When I heard that the National Parks’ Senior Lifetime Pass was increasing from $20 to $80, I decided to go ahead and get mine. I was a few years past the time when I qualified but I never really thought I would use it. Other than Yosemite, there weren’t many National Parks near me in northern California but I wanted to get it, just in case, before the price increase. So, who knew I would use it twice in one week on this trip, for Grand Canyon National Park and for Petrified Forest National Park.
The first time I used my pass was when I went to the Grand Canyon on October 31st (Halloween). When I booked the Grand Canyon Railway, I had to either pay the National Park entrance fee ($20) or give them my park pass number. Then I had to show my pass when I picked up my ticket at the train depot.
Petrified Forest National Park
Just three days later, while I was staying in Sun Valley, Arizona, I used it when I went to the Petrified Forest National Park and Painted Desert. I hadn’t really planned to visit there because it was about 20 miles away, but when the clerk at the RV park asked me if I was going, I said, “Sure, why not,” and I’m so glad I did.
The park runs north of Interstate 40 then south of it to highway 180. You enter at one end and exit the other, about a 28-mile drive.
If you enter off of I-40 like I did, your first stop is the Painted Desert Visitor Center. There you can see a film about the Painted Desert, buy souvenirs or books, get a bite to eat, fill up on gas and use the restroom. Park rangers are there to answer any questions you might have.
Just past the visitor center is the entry gate where you can show your pass, like I did, or pay the $10 fee for vehicles.

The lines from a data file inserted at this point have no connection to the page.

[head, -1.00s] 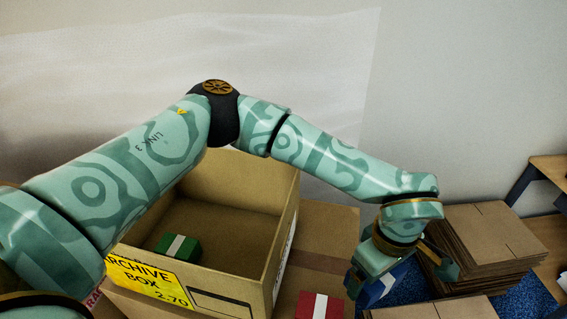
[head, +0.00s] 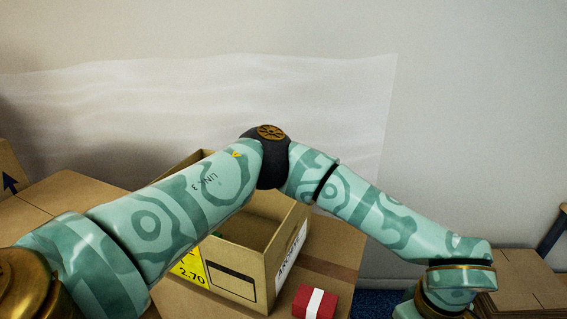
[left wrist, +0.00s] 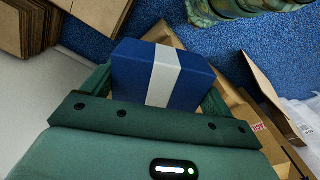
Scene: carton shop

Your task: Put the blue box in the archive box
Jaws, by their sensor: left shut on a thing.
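The archive box (head: 232,283) is an open brown carton in the lower middle of the head view. My left arm crosses in front of it and hides much of its inside and its yellow label (head: 190,268). A blue box (left wrist: 190,80) with a white band shows in the left wrist view. My left gripper (left wrist: 160,92) is shut on it, with a jaw on each side. In the head view only my left wrist shows, at the lower right; the gripper and blue box are below the frame. My right gripper is not in view.
A red box (head: 314,303) with a white band lies on cardboard right of the archive box. Stacked flat cardboard (head: 525,280) stands at the lower right. More cardboard (head: 62,192) is at the left. Blue carpet (left wrist: 205,45) shows beyond the blue box in the wrist view.

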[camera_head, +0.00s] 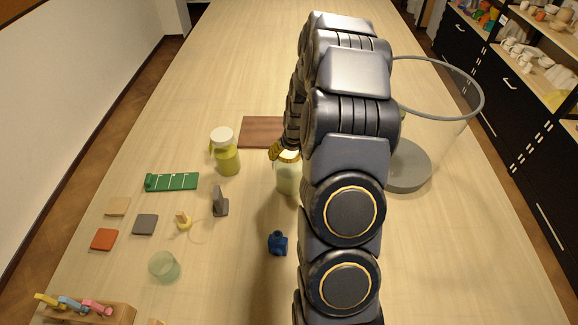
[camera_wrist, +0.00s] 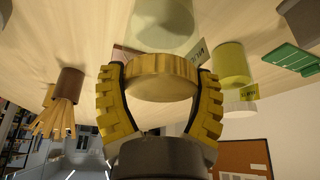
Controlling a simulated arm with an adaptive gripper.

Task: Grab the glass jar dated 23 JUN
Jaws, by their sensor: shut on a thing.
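A glass jar with a gold lid and pale greenish contents (camera_head: 287,182) stands on the table, partly hidden behind my arm. In the wrist view my gripper (camera_wrist: 160,80) has its yellow ribbed fingers closed on either side of the gold lid (camera_wrist: 160,66). The head view shows only part of my gripper (camera_head: 279,152) at the lid. A tag with dark lettering sits beside this jar in the wrist view, too small and turned to read its date. A second jar with yellow-green contents and a white lid (camera_head: 226,161) stands to its left, and also shows in the wrist view (camera_wrist: 232,62).
A large clear cylinder on a grey base (camera_head: 408,170) stands right of my arm. A brown board (camera_head: 260,130) lies behind the held jar. A blue piece (camera_head: 278,243), a grey stand (camera_head: 220,203) and a green strip (camera_head: 171,182) lie nearer and left.

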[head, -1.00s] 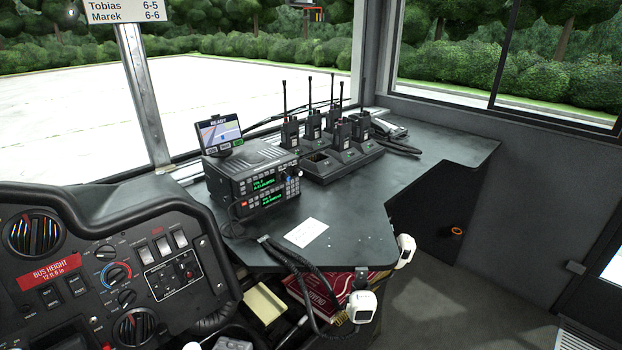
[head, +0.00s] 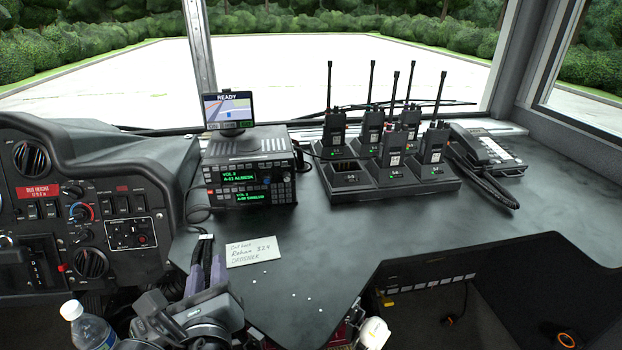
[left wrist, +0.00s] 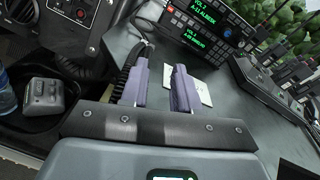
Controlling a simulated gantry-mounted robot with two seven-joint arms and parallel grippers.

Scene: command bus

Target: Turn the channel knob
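The two-band radio (head: 250,192) stands on the dashboard counter with two green text displays. It also shows at the top of the left wrist view (left wrist: 199,30). Its small buttons and knobs are on the front; I cannot tell which is the channel knob. My left gripper (head: 207,262) is in front of the radio and lower, apart from it. Its two purple fingers (left wrist: 162,80) are spread with an empty gap between them. My right gripper is not in view.
A navigation screen (head: 229,109) stands on the radio. Several handheld radios stand in a charger (head: 345,183) to the right, with a desk phone (head: 488,150) beyond. A paper note (head: 251,251) lies on the counter. A bottle (head: 90,330) stands lower left. The counter's right part is clear.

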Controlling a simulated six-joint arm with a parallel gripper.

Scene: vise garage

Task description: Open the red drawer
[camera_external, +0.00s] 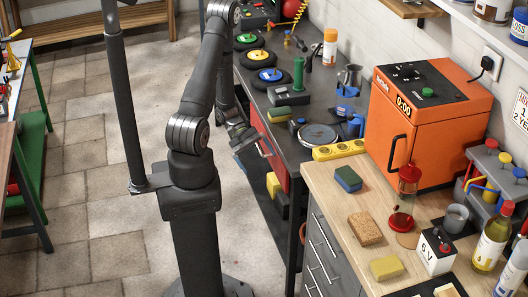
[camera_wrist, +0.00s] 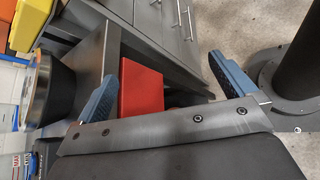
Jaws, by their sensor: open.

The first part of the road, before you cross back over I-40, is the Painted Desert area. There are multiple viewpoints along the route where you have spectacular views of the colorful landscape. The colors were created by how much or little moisture the iron in the sediment was exposed to by the climate over the years. Sometimes I wish I knew more about geology but then I guess I wouldn’t be as awestruck when I learn fascinating things about our natural world.
One of the stops in this area is the Painted Desert Inn which was built in the 1920s of petrified wood and other native stone. It originally served as a tourist attraction serving meals and selling Indian arts and crafts, but it has undergone many changes since then. I spent quite some time talking to a park ranger about all those interesting changes.
Once you cross back over I-40, you are heading into the Petrified Forest area, driving through a subtly changing landscape. This is the area I found incredibly fascinating.
Ancient artifacts show that as long ago as 13,500 BC, Paleoindians hunted mammoth and bison here. The grasslands provided habitat and food for both humans and animals. A stop at the Puerco Pueblo viewpoint highlights petroglyphs and remains of Puebloan homes occupied 1250-1380 AD. I didn’t realize where I was and I didn’t walk the trail so I didn’t get a photo of the ruins.
Many Opportunities to View Petrified Wood
I hadn’t given much thought to where the petrified wood came from even though I was in the middle of desert grasslands with not a tree in sight. Long before those Paleoindians, about 225 million years ago, Arizona was just a few degrees north of the equator when it was part of the supercontinent Pangaea. It was a tropical rainforest with abundant vegetation, including 180-foot conifers. As the continents broke apart and drifted, regions uplifted and climate changed, plants and animals were buried beneath layers of sediment. Trees soaked up groundwater and silica from volcanic ash and over time crystallized into quartz. Different minerals created the rainbow of colors in the logs. In addition to the petrified wood, the area is rich in fossils and other artifacts from the Triassic era when dinosaurs roamed this area!
I stopped at almost all of the viewpoints along the way. They were all so very interesting but by far my favorite was Crystal Forest. It has a ¾ mile loop hike on a paved trail through an eerie landscape strewn with lots of petrified wood and many intact logs.
Another unique area is agate bridge where there is a 110-foot long log bridge. It has been shored up with concrete but it will all eventually be gone.
At the end of the trail is the Rainbow Forest Museum and Visitor Center. There are some extremely informative displays, fossils and skeletons here. There’s access to a couple of trails, including one leading to Agate House. The two-mile trail takes you to the seven-room pueblo constructed of petrified wood, circa 950 to 1300 AD.
This turned out to be another great educational experience that I highly recommend.